What Is an Individual Retirement Annuity?
An individual retirement annuity is an investment vehicle similar to an individual retirement account (IRA) that is sold by insurance companies. Individual retirement annuities can provide a steady stream of income to retirees. However, there are limits as to how much can be contributed each year, and annuities typically have higher fees associated with them.
- An individual retirement annuity is an insurance contract that works much like an individual retirement account or IRA.
- Individual retirement annuities invest only in fixed or variable annuities, while IRAs offer a wide range of investments.
- Like IRAs, individual retirement annuities come in both traditional and Roth versions.
- As a result, depending on the type, the owner can either take an upfront tax deduction or receive tax-free income later.
Understanding Individual Retirement Annuities
Like other types of annuities, an individual retirement annuity is a contract between an individual and an insurance company. The individual contributes an agreed-upon amount, and the insurer promises to pay the money back, with interest, at some future date, either in the form of a lump sum or as a series of regular payments. Individuals often buy annuities to supplement their other retirement income, such as Social Security.
Individual retirement annuities can take the form of a fixed annuity or a variable annuity. Fixed annuities pay a set rate of interest, while variable annuities base their return on a portfolio of sub-accounts chosen by the annuity owner. These sub-accounts look like mutual funds, follow the same strategies as mutual funds, and have similar names to mutual funds, but are not mutual funds.
During what's known as the accumulation phase, the money in the annuity account grows tax-deferred.
Individual retirement annuities bought within an IRA have the same contribution limits, catch-up provisions, and basic tax advantages as IRAs. For 2020 and 2021, the annual contribution limit is $6,000 for people under age 50. Those who are aged 50 and over are eligible to make an additional $1,000 catch-up contribution, for a total of $7,000.
Also, like IRAs, individual retirement annuities are available in both traditional and Roth versions. With the traditional version, the owner's contributions are generally tax-deductible for the year they are made, but withdrawals are taxed later on. The Roth version provides no upfront tax deduction, but later withdrawals can be tax-free.
When the annuity owner begins receiving regular income from the account—known as the payout phase—that money will be taxed as ordinary income, in the case of a traditional individual retirement annuity, or not taxed, in the case of a Roth. This is also how traditional and Roth IRAs work.
Several specific rules apply to individual retirement annuities. The annuity must be issued in the owner's name, and only the annuity owner or their surviving beneficiaries are eligible to receive benefits from the contract. The owner's entire interest in the annuity must be fully vested, and the owner is not allowed to transfer any of the balance to another person (though they may name a beneficiary to receive the money after their death). The annuity's premiums must be flexible so that the owner can change the payment amounts if their income changes.
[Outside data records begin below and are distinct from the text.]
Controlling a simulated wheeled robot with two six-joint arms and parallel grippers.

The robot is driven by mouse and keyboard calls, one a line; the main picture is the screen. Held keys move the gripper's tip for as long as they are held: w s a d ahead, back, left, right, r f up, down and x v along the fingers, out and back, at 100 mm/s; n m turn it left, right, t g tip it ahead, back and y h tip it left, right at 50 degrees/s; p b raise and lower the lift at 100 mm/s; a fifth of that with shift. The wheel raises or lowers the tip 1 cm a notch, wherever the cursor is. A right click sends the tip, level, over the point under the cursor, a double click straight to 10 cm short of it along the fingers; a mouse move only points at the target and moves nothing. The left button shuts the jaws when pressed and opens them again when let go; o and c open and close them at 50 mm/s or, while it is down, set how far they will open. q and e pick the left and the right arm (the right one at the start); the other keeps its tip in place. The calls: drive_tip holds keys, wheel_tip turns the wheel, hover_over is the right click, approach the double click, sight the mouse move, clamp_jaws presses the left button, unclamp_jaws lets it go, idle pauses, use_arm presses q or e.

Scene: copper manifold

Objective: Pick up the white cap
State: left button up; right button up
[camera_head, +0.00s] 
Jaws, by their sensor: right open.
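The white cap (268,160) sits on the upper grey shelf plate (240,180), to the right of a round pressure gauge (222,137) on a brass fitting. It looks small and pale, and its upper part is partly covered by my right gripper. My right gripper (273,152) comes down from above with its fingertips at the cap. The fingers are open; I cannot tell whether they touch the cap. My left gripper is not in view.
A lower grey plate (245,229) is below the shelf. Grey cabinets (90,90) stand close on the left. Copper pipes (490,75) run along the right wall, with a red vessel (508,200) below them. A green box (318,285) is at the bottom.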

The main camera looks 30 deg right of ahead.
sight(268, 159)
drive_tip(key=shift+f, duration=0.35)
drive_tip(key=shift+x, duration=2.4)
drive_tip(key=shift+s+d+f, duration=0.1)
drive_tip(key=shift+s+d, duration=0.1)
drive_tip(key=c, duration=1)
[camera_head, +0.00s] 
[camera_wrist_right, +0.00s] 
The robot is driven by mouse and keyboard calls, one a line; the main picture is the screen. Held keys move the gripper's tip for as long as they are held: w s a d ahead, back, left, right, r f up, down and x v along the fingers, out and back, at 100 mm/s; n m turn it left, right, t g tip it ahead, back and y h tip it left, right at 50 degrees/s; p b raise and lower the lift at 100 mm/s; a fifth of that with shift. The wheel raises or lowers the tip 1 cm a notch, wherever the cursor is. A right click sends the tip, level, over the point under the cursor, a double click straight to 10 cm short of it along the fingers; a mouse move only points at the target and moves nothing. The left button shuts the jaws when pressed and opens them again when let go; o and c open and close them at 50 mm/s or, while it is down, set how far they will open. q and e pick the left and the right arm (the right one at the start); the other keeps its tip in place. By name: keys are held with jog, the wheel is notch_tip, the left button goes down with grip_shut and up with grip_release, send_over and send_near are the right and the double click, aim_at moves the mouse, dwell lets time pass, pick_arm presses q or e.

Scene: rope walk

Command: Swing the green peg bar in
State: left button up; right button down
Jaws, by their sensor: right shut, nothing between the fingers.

Individual retirement annuities are more limited in their investment choices than IRAs, which can invest in many different types of securities.
Individual Retirement Annuity vs. Individual Retirement Account
The biggest difference between individual retirement annuities and IRAs is the types of investments they hold. Individual retirement annuities are limited to fixed and variable annuities only. On the other hand, individual retirement accounts can hold a wide range of investments, including stocks, bonds, mutual funds, and real estate. Annuities are also known for their often-high fees, so IRAs are likely to be a more economical way to invest for retirement.